Seems to me, the big-name Democrats are more afraid of Blaine's ability to self-fund his race than being limited to two years in Washington D.C.

David, what was the obscure question you asked at the forum? I don't recall it exactly, but I'm guessing neither Robin Carnahan or Blaine Luetkemeyer could answer it much better than either Chris or Steven attempted to. At least they felt the need to agitate for a little change in Washington, unlike members of what I perceive to be your party.

As for the Libertarian Party's platform, it has been available at, for several years at least, and is updated every two years by party members at convention. We do that bit just like the Democrats and Republicans, but try to get our points across without a need for 50+ and 60+ page PDF files. Oh, and the multi-million dollar convention subsidies provided by government.

(Report Comment)
Ellis Smith July 21, 2010 | 2:21 p.m.

If appearances and mannerisms were actually paramount in politics, Calvin Coolidge would not have gotten elected President. Granted, Coolidge initially assumed office on the death of Warren Harding, but Coolidge should, by Rosman's reasoning, not have managed to get elected in 1924.

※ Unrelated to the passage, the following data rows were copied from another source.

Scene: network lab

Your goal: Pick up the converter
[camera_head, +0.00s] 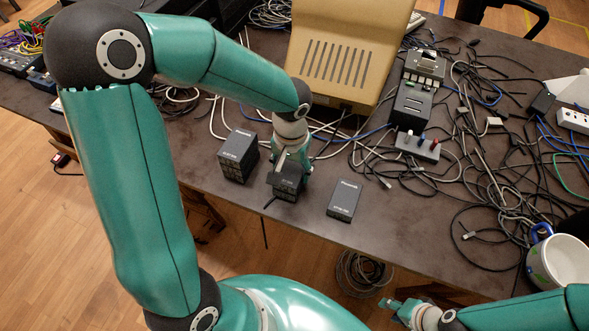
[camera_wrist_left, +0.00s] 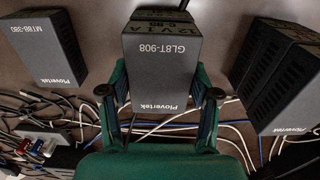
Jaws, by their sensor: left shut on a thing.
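A dark grey Plovertek box labelled GL8T-908 (camera_wrist_left: 162,62), the likely converter, is between the fingers of my left gripper (camera_wrist_left: 160,97). In the head view this box (camera_head: 287,188) is near the front table edge, partly hidden by my left gripper (camera_head: 290,172). The gripper is shut on it from above; I cannot tell whether it is off the table. A second box (camera_head: 239,155) stands to its left. A flatter box, labelled MT8B-380 (camera_wrist_left: 45,45), lies to its right in the head view (camera_head: 344,199). My right gripper (camera_head: 402,306) is low in front of the table; its jaw state is unclear.
A beige slotted case (camera_head: 345,50) stands behind the boxes. A white mug (camera_head: 557,262) is at far right.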

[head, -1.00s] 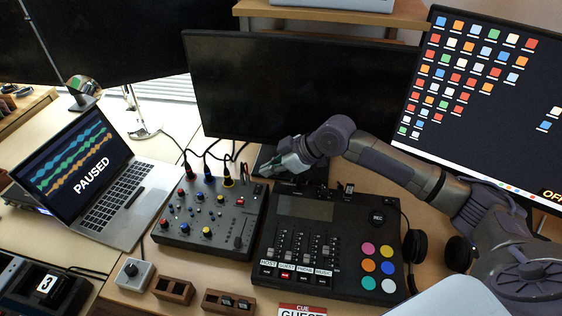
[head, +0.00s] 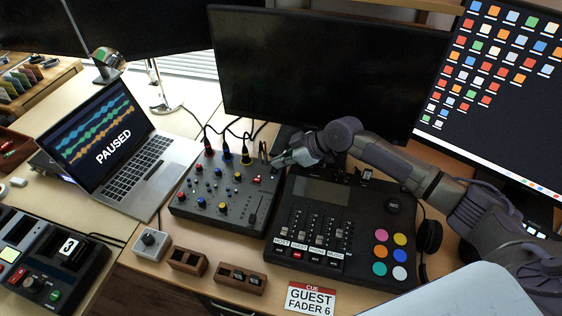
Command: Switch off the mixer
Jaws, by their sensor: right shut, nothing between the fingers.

Harding was a real piece of work! The top reason he became the Republican candidate in 1920 was that, according to party movers and shakers, he LOOKED Presidential. Wow! Historians today put him at the bottom for performance.

Coolidge may in one respect have been our greatest President: he knew when to keep his mouth shut, which for him was most of the time. It's hard to say the same for some recent Presidents (no names mentioned).